Which lines hold the string "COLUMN"? Copy every one of them.

--- Source data ---

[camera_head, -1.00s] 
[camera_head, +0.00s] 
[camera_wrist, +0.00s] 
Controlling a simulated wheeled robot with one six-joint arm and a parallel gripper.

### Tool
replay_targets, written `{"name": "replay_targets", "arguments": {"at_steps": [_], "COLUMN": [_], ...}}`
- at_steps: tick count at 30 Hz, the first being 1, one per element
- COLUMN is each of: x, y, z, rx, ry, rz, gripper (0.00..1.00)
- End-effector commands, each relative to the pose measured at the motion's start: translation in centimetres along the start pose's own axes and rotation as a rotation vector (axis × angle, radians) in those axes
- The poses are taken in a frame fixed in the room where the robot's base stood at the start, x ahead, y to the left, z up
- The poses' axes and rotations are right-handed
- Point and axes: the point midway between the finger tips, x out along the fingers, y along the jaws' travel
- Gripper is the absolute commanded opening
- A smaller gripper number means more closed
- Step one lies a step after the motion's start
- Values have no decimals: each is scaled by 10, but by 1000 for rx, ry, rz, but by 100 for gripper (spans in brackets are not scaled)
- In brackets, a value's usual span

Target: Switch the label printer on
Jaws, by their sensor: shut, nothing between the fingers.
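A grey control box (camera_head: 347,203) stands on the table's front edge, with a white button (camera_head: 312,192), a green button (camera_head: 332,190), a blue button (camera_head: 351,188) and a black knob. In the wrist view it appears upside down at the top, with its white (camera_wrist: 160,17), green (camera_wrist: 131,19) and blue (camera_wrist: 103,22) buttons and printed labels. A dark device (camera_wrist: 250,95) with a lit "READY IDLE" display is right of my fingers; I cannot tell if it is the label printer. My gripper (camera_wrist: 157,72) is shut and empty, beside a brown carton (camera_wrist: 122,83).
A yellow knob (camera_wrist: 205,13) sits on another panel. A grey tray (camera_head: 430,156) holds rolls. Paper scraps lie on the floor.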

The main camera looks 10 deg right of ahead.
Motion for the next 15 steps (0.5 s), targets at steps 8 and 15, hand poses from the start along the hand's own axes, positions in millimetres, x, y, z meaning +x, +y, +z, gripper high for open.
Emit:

---

Task result:
replay_targets, written `{"name": "replay_targets", "arguments": {"at_steps": [_], "COLUMN": [_], ...}}`
- COLUMN is each of: x, y, z, rx, ry, rz, gripper (0.00..1.00)

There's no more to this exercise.